— DATASET CONTENT —
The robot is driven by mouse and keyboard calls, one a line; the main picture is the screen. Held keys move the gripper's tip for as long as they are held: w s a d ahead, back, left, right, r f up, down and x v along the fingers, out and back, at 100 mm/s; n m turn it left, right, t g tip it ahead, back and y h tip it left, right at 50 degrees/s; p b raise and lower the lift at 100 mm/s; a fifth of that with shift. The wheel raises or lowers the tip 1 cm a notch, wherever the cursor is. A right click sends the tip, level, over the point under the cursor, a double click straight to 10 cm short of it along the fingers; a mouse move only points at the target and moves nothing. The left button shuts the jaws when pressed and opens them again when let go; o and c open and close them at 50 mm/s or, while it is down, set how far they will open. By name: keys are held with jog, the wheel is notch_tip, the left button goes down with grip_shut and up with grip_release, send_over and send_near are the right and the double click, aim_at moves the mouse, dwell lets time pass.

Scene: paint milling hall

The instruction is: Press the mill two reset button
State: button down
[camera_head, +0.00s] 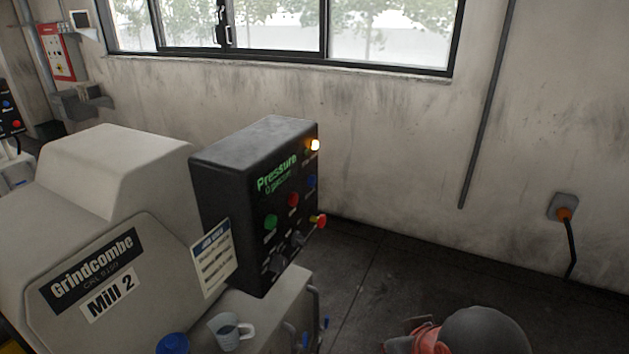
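The face has a green "Pressure" display (277,175), a green button (271,222), a red button (293,199) and a blue button (311,181). A lit amber lamp (314,145) is at the top, and a red mushroom button (320,221) is at the right edge. Button labels are too small to read. I cannot make out my gripper's fingers.
A white mug (231,332) and a blue-topped thing (173,344) stand by the mill's front. A job card (213,258) hangs beside the box. A dark rounded shape with red (487,330) sits at the bottom right. The floor right of the mill looks clear.

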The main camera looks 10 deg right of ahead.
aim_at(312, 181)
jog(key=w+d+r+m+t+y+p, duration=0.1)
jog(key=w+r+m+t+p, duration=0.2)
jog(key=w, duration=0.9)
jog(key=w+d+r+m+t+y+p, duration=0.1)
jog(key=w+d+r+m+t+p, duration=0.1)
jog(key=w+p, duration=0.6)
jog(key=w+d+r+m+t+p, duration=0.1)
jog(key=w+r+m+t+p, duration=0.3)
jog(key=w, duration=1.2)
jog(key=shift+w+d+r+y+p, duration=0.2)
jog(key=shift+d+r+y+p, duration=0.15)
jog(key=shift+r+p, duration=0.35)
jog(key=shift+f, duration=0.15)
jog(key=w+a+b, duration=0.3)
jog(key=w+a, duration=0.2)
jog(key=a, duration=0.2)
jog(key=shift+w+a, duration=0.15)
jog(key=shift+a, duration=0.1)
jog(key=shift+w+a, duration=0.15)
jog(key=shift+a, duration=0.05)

— WHAT IS ASKED —
Repeat the line containing "Scene: paint milling hall" and every line after it up to the end of the material above, exactly as they stand, minus the pictures.

— WRITTEN RESPONSE —
Scene: paint milling hall

The instruction is: Press the mill two reset button
State: button down
[camera_head, +0.00s] 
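The face has a green "Pressure" display (277,175), a green button (271,222), a red button (293,199) and a blue button (311,181). A lit amber lamp (314,145) is at the top, and a red mushroom button (320,221) is at the right edge. Button labels are too small to read. I cannot make out my gripper's fingers.
A white mug (231,332) and a blue-topped thing (173,344) stand by the mill's front. A job card (213,258) hangs beside the box. A dark rounded shape with red (487,330) sits at the bottom right. The floor right of the mill looks clear.

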The main camera looks 10 deg right of ahead.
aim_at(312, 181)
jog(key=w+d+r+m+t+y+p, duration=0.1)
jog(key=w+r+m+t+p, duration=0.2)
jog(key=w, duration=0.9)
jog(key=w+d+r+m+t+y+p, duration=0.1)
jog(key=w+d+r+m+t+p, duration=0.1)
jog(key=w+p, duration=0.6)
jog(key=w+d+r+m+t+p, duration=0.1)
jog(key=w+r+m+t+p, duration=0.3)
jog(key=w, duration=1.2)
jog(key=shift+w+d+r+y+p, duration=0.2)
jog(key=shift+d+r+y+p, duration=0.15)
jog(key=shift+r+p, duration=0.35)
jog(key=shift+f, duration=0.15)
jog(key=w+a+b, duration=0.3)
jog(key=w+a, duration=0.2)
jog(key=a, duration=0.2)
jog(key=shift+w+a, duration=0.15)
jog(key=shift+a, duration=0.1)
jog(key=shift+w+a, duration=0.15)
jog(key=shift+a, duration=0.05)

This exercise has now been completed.